(begin)
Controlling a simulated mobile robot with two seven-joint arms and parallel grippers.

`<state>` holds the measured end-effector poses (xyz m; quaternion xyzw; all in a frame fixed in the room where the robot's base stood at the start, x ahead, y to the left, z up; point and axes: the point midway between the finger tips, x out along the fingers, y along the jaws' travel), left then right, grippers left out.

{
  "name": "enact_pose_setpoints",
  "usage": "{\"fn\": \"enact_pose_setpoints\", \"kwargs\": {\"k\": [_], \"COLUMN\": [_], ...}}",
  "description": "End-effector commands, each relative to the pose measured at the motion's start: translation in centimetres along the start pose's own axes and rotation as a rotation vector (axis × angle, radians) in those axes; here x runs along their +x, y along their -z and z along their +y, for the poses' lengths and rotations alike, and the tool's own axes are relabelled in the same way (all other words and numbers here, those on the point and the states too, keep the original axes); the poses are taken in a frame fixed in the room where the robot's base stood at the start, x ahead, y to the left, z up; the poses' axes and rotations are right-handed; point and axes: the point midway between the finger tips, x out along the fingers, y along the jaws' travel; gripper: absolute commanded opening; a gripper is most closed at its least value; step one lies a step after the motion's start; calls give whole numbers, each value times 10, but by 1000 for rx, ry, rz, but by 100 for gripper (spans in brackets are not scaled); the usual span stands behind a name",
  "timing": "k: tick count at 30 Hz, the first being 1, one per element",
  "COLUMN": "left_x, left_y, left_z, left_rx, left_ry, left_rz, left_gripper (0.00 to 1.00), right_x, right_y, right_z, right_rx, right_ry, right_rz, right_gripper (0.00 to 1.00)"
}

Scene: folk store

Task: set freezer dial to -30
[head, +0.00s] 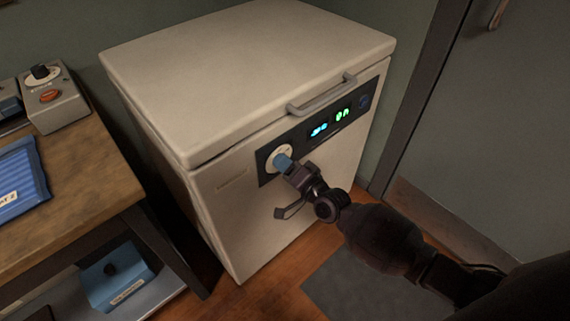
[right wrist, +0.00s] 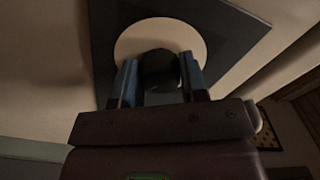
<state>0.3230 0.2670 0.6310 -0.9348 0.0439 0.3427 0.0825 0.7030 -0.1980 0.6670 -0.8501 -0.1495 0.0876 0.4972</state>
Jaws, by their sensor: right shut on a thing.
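The white chest freezer (head: 250,80) stands against the wall with its lid closed. Its dark control panel (head: 325,122) carries a round pale dial plate and lit displays. A blue display (head: 320,131) and a green display (head: 343,115) glow, but their digits are too small to read. My right gripper (head: 284,163) is at the dial plate (head: 272,158), its fingers around the knob. In the right wrist view the black dial knob (right wrist: 159,70) sits between the two blue-grey fingers, in front of the pale plate (right wrist: 205,45). The dial's markings are not legible. My left gripper is not in view.
A grey handle (head: 322,95) juts from the lid's front edge above the panel. A grey door (head: 490,130) is at right. A dark mat (head: 350,285) lies on the floor.

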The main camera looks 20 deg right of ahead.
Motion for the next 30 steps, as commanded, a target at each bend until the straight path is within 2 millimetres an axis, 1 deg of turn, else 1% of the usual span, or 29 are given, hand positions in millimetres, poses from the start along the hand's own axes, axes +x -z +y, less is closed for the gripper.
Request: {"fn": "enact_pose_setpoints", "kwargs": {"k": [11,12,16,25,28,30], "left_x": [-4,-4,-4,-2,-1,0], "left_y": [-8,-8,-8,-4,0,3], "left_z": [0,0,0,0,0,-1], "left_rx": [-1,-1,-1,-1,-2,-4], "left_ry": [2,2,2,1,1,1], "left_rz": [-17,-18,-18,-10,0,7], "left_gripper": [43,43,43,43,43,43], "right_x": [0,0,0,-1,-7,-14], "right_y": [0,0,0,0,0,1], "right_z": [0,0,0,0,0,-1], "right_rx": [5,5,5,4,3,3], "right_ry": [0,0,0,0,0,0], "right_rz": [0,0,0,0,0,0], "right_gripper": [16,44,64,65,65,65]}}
(end)
# [Required work]
Find the lines with the string "COLUMN" and reproduce them.

# [Written answer]
  "usage": "{\"fn\": \"enact_pose_setpoints\", \"kwargs\": {\"k\": [_], \"COLUMN\": [_], ...}}",
  "COLUMN": "left_x, left_y, left_z, left_rx, left_ry, left_rz, left_gripper (0.00 to 1.00), right_x, right_y, right_z, right_rx, right_ry, right_rz, right_gripper (0.00 to 1.00)"

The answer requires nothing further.